- Robot trajectory data
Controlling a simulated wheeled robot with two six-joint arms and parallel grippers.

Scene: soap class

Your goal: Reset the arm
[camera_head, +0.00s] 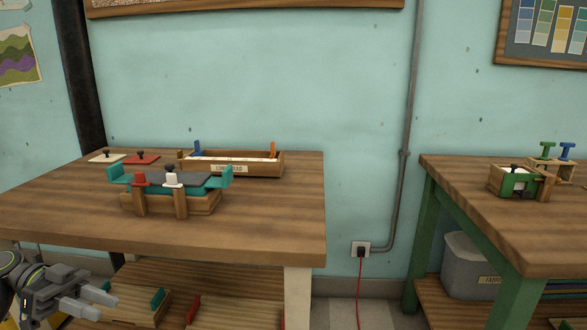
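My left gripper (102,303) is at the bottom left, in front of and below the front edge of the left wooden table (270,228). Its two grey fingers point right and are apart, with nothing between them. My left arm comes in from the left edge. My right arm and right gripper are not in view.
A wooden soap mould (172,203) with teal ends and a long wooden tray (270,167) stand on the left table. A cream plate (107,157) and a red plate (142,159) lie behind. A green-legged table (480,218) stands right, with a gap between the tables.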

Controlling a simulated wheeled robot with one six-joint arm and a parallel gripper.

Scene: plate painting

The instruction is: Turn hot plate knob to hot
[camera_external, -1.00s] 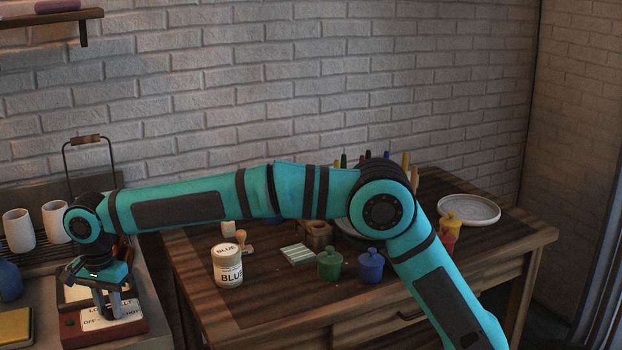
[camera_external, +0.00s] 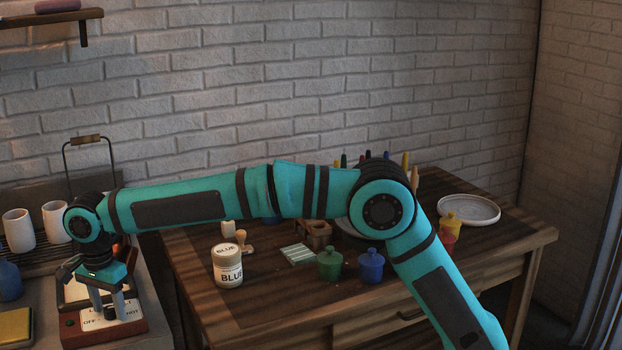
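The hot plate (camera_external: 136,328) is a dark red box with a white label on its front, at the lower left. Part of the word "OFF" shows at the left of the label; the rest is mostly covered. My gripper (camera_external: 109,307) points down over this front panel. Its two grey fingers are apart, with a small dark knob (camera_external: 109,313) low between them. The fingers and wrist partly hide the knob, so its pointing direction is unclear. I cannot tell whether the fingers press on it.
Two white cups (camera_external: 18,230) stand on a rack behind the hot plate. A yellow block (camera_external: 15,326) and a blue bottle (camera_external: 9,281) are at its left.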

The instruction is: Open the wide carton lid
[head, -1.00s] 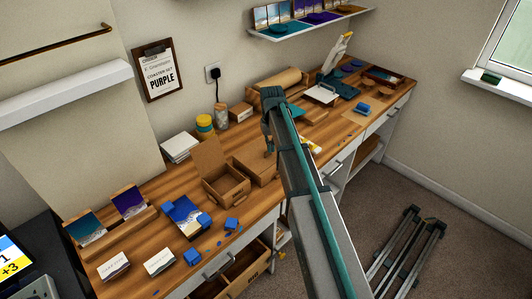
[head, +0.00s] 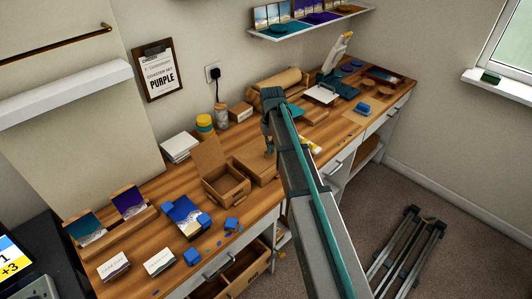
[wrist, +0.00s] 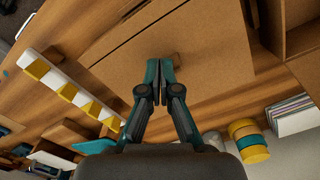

- Work to complete
Find every line above that contains the word "Scene", and return each one.

- Solution for this task
Scene: soap class
Scene: plate painting

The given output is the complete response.